Why Your URL Slug Is Quietly Deciding Your Search Rankings

There is a small piece of every webpage that almost nobody talks about but search engines scrutinize constantly: the URL slug. It sits right after your domain name, separated by a slash, and in the span of a few words it tells Google, Bing, and every human visitor what a page is actually about. Get it right and it reinforces every other SEO signal on the page. Get it wrong β€” with underscores, random numbers, percent-encoded characters, or a wall of stop words β€” and you are actively diluting your own relevance signals before a single visitor arrives.

The term "slug" has an interesting origin. It was borrowed from newspaper typography, where a slug was a short label given to a story so editors could track it through the production process. Web publishing frameworks like WordPress adopted the word in the early 2000s to describe the editable URL tail of a post. The meaning stuck. Today it refers to the human-readable, machine-friendly portion of a URL that identifies a specific piece of content.

What Actually Happens During Slug Generation

A well-engineered slug generator does more than lowercase text and swap spaces for hyphens. The transformation pipeline has to handle a surprising range of edge cases β€” accented characters, special symbols, ampersands, repeated punctuation, and leading or trailing hyphens that browsers and servers can interpret inconsistently.

Consider the title "CafΓ© au Lait: 5 Recipes & Tips for a Perfect Morning!". A naive generator might produce cafΓ©-au-lait-5-recipes-&-tips-for-a-perfect-morning, leaving the accented "Γ©" in place. Most web servers handle this fine today, but older systems and some CDN configurations percent-encode it to caf%C3%A9, which is readable by machines but looks terrible in browser address bars and in shared links. A proper generator uses Unicode normalization (NFD decomposition followed by stripping combining diacritical marks) to transliterate "Γ©" to "e" before anything else happens. The result: cafe-au-lait-5-recipes-and-tips-for-a-perfect-morning β€” clean, portable, and safe everywhere.

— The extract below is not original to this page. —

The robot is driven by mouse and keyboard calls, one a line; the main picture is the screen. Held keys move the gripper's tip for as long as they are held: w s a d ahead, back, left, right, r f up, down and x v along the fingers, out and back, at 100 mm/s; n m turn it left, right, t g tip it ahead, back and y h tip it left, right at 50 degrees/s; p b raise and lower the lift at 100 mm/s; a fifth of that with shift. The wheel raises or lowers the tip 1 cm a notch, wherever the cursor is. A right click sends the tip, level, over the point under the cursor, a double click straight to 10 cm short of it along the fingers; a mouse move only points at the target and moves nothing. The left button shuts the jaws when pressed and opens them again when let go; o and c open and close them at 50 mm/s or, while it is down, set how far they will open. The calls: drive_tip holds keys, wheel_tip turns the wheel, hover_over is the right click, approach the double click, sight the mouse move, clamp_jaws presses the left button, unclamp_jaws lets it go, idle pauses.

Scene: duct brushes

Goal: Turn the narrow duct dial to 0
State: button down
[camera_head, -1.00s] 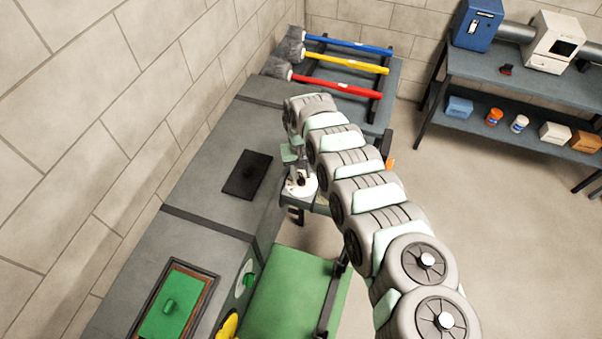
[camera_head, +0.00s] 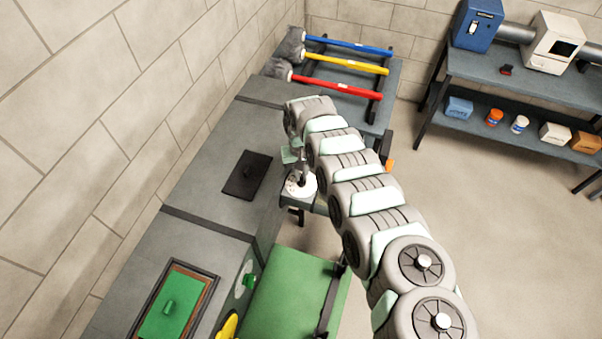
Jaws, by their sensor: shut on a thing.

The ampersand is another common casualty of lazy generation. Replacing it with the literal string "and" (with surrounding spaces) is semantically correct and keeps the slug readable. The same logic applies to the percent sign (β†’ "percent"), the hash (β†’ "hash" or simply stripped), and the plus sign (β†’ "plus"). These substitutions keep meaning intact rather than silently discarding characters that might actually matter.

Hyphens vs. Underscores: A Debate Google Ended in 2009

For years, SEO practitioners argued about whether hyphens or underscores were better word separators in URLs. Google's Matt Cutts settled it definitively in a 2009 video: Google treats hyphens as word separators but treats underscores as character joiners. This means chocolate-chip-cookies is indexed as three separate words ("chocolate," "chip," "cookies"), while chocolate_chip_cookies is indexed as a single token "chocolatechipcookies." Unless you are building a URL for a technical identifier where underscoring is a convention (Python package names, for example), hyphens are always the correct choice for public-facing slugs.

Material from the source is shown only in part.